Il sesso comprato e il ruolo dei media

Annalisa Cuzzocrea La Stampa 21 novembre 2022
Il sesso comprato e il ruolo dei media
Non si tratta di normalizzare l’orrore, ma di mostrarlo. Non c’è nulla di normale e nulla di giusto in quello che lo scrittore Patrizio Bati ha raccontato ieri su La Stampa.

 

Non sono normali, non dal nostro punto di vista, le sue ore in via Riboty, la sua partecipazione allo sfruttamento di una ragazza venuta da Oriente morta in modo atroce – insieme ad altre due – per mano di qualcuno che, come lui, andava in quell’appartamento per usare il suo corpo.

Si tratta – il racconto lo rende perfettamente – di donne rinchiuse dentro quattro mura, dietro persiane abbassate, chiaramente vittime di una tratta più che padrone delle loro scelte. Donne che vivono in condizioni di semi-schiavitù perché ci sono uomini che alimentano quel racket invece di denunciarlo.

Siamo netti nel giudizio perché questo giornale è stato accusato da donne che lottano contro la violenza su altre donne di aver voluto appunto normalizzare questo tipo di eventi. Di aver empatizzato con i carnefici e non con le vittime, di aver dato spazio a un racconto compiaciuto. Non è così.

Quel che è arrivato sulle nostre scrivanie sabato è un resoconto diretto, vero, duro, di cosa accadeva nell’appartamento in cui due delle tre donne sono state uccise. Parole aspre, prive di reticenza, che fanno luce sulla vita di quelle ragazze e così facendo restituiscono loro almeno un pezzo di verità.

Non sappiamo come si chiamino, forse non lo sapremo mai.
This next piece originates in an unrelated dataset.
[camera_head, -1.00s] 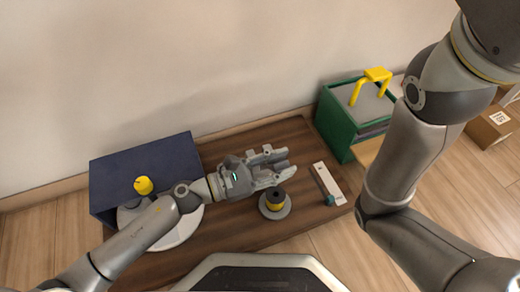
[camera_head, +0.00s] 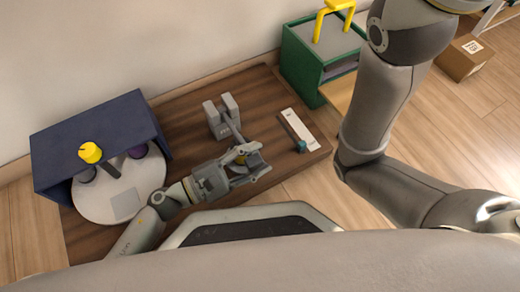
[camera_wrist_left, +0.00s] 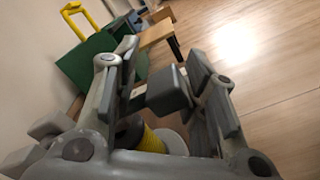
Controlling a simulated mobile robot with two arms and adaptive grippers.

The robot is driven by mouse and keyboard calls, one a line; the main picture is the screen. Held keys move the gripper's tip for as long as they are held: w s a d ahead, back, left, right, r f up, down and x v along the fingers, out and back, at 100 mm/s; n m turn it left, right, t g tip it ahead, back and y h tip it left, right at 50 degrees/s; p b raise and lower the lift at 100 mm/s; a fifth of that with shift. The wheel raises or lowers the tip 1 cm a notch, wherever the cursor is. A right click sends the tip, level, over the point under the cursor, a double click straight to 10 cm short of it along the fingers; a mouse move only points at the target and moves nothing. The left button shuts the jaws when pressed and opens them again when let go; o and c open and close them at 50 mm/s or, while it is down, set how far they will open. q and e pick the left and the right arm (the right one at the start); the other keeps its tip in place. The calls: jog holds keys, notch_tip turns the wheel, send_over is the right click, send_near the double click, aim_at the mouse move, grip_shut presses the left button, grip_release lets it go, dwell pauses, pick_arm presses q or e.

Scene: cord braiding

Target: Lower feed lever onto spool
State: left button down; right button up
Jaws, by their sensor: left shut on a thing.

Non sappiamo ancora se abbiano una famiglia che le aspetta, da qualche parte. Una madre, un padre, un figlio, un fidanzato lontano e inconsapevole.
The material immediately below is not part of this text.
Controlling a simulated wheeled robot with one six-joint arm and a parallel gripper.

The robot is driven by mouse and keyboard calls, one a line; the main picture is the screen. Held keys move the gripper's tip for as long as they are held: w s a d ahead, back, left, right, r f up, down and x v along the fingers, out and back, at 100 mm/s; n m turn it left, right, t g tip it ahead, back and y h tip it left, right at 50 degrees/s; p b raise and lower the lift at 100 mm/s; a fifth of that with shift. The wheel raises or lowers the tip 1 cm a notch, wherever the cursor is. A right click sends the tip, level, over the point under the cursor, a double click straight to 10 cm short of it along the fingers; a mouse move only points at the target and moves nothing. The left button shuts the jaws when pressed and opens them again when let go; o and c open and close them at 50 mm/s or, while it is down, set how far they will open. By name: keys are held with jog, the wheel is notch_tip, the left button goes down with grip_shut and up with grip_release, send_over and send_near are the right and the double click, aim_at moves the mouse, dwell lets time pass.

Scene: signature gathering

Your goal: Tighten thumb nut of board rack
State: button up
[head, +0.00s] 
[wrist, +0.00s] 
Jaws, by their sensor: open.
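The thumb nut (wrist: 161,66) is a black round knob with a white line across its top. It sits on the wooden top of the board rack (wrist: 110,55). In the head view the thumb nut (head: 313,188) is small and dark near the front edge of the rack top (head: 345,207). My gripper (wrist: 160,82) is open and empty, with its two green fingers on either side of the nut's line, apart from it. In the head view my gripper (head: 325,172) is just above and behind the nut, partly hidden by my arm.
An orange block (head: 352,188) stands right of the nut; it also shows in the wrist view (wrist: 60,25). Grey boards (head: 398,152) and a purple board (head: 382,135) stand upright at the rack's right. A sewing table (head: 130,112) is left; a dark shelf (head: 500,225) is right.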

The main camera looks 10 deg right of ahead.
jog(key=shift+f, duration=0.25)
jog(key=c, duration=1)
Non sappiamo nulla e del loro privato nulla sa neanche chi frequentava quella casa perché, appunto, usava un corpo. Sappiamo però, grazie al racconto, che sono donne inseguite dalla paura. E per questo scrutano, domandano, catalogano, danno indirizzi falsi, cercano di proteggersi in una società che non si cura in alcun modo di farlo. Che anzi, preferisce fingere non esistano. Non vederle, non nominarle, non concepirle.

Risiede in questo l’importanza giornalistica del racconto di Bati ed è questo il motivo per cui è stato pubblicato. Perché getta un fascio di luce su vite nascoste che abbiamo tutti il dovere di guardare.

Non crediamo porti in alcun modo a empatizzare con chi lo scrive. Pensiamo piuttosto che susciti domande in ognuno di noi: com’è possibile che dietro apparenze tanto rispettabili si nascondano persone disposte ad alimentare lo sfruttamento di altre, per mezz’ora o un’ora di sesso? Com’è possibile che in quartieri come Prati, con i portieri al piano terra, tutti facciano finta di non vedere? Com’è possibile che un tale commercio sia così fiorente da non fermarsi neanche dopo un assassinio brutale come quello della scorsa settimana a Roma? Scegliere di mostrare la realtà non significa normalizzarla, tutt’altro. È lo scandalo di quelle vite invisibili che abbiamo raccontato. L’ingiustizia di quei corpi anonimi che un nome però lo hanno e chissà chi lo starà invocando invano adesso, oggi, magari aspettando una telefonata che non arriva. È una realtà disturbante, che preferiremmo considerare marginale, lontana. E invece no. È al centro delle nostre vite, narrata per esperienza diretta da uno scrittore conosciuto. Questo la rende più accettabile? Niente affatto. La illumina, ma senza giustificarla. È quello che un giornale cerca di fare ogni giorno con le storie che racconta, vicine o lontane che siano. È quello che abbiamo fatto pubblicando il racconto di Patrizio Bati, consapevoli della sua crudezza, ma prima di tutto della sua realtà.